Скорее всего, наработавшись ночью в пекарне, Пешков спал мертвым сном, когда студенты шли за гробом несчастной девицы.
Тем не менее выскажем осторожное предположение: молодой Пешков, видимо, сам страдал суицидальным комплексом. Еще школьником, когда он заболел оспой и его связали, чтобы не расчесывал себя до крови, Алексей развязался, выбросился в чердачное окно, разбив стекло головой. Допустим, это было сделано в бессознательном состоянии. Но когда он пошел с ножом на отчима, то грозился матери, что убьет его, а потом убьет себя. После неудавшейся попытки застрелиться в Казани, оказавшись в больнице, Пешков еще раз пытался покончить с собой. Было это так. Оперировал его, вырезав из спины пулю, ассистент хирурга Н. И. Студентского И. П. Плюшков, операция прошла удачно. Однако на третий день на обход приехал сам Студентский, известный своей грубостью. Он чем-то обидел больного, тот схватил большую склянку хлоралгидрата и выпил его. Алексею промыли желудок.

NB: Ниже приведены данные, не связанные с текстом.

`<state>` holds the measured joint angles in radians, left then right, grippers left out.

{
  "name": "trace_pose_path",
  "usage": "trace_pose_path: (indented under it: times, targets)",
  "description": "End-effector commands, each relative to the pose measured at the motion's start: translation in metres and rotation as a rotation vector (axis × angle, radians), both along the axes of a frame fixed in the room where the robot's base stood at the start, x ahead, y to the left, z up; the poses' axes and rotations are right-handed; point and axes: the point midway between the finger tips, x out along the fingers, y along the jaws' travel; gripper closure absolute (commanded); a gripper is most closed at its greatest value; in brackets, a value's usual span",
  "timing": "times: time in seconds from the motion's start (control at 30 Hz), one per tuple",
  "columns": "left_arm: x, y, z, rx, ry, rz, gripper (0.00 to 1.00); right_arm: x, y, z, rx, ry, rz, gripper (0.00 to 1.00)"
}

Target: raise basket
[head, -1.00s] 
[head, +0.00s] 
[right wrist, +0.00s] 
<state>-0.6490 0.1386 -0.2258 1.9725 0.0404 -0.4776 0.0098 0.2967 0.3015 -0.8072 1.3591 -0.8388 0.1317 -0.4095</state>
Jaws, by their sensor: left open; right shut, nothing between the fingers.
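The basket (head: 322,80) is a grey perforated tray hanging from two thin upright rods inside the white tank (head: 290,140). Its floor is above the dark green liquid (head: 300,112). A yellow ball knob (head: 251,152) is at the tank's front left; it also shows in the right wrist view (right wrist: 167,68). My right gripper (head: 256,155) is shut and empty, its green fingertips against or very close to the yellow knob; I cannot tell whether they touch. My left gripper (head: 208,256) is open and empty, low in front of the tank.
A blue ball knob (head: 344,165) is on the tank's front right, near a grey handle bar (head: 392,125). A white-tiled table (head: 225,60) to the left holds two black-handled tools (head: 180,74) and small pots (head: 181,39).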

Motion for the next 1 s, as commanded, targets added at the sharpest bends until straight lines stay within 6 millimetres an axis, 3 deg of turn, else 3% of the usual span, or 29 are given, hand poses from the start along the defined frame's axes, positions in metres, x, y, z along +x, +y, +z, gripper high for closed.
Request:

В 1892 году Горький писал И. А. Картиковскому: “Пуля в лоб или сумасшествие окончательное. Но, конечно, я избираю первое”.
В советское время писать о психопатологии Горького было почти невозможно. Тем не менее об этом писал доктор И. Б. Талант. В середине двадцатых годов, перед возвращением Горького в СССР, Талант вступил с ним в переписку и попытался выявить психопатологическую подоплеку горьковских произведений. Горький был явно недоволен этим любопытством. В письмах к Груздеву он указал на Таланта как на “казус”, намекая таким образом, что его биографу влезать в эти вопросы не стоит.
И Груздев правильно его понял. Горький так настойчиво и недоброжелательно указывал ему на исследования Таланта, что в конце концов биограф решил успокоить его: “Дорогой Алексей Максимович, сколь Вы ни устрашены доктором Талантом, все же, думаю, не в такой мере, как я – тем, что поставили меня рядом с ним. Я обомлел, когда прочел Ваше письмо! Но поделом! Довела-таки меня жадность до конфуза! Хотя жаден я не так, как Талант, а по-иному. Талант охотится за хвастливенькими, худосочными выводами – мне нужны честные, как столб, факты”.
Под “жадностью” Груздев имел в виду дотошность, с какой он старался проследить связь между Горьким настоящим и вымышленным. Осторожно выспрашивая его в письмах о живых людях, которые стали персонажами его творчества, он проводил параллельно собственные разыскания, порой удивляя самого Горького неожиданными биографическими фактами, о которых тот забыл или не хотел вспоминать. Талант же исходил из априорного убеждения, что Горький в юности болел психическим заболеванием. И даже не одним, а целым букетом. С наивностью ученого медика он сообщил этот “факт” Горькому, написав: “Я считаю эту мою идею гениальной”.
Но Горький так не считал. Тем более перед возвращением в СССР, где советский народ и лично товарищ Сталин ждали не человека, страдавшего психопатологией, а “инженера человеческих душ” (впрочем, это более позднее определение).
Но кое-что из своих открытий о Горьком Талант все-таки опубликовал в необычном периодическом издании “Клинический архив гениальности и одаренности”, выходившем в двадцатые годы в Ленинграде. Одна из его статей называлась: “К суицидомании Горького”. Вывод статьи не блистал оригинальностью: “Горький до того часто говорит в своих рассказах о самоубийстве и заставляет так часто своих героев покушаться на самоубийство <…>, что можно говорить о «литературной суицидомании» Горького”.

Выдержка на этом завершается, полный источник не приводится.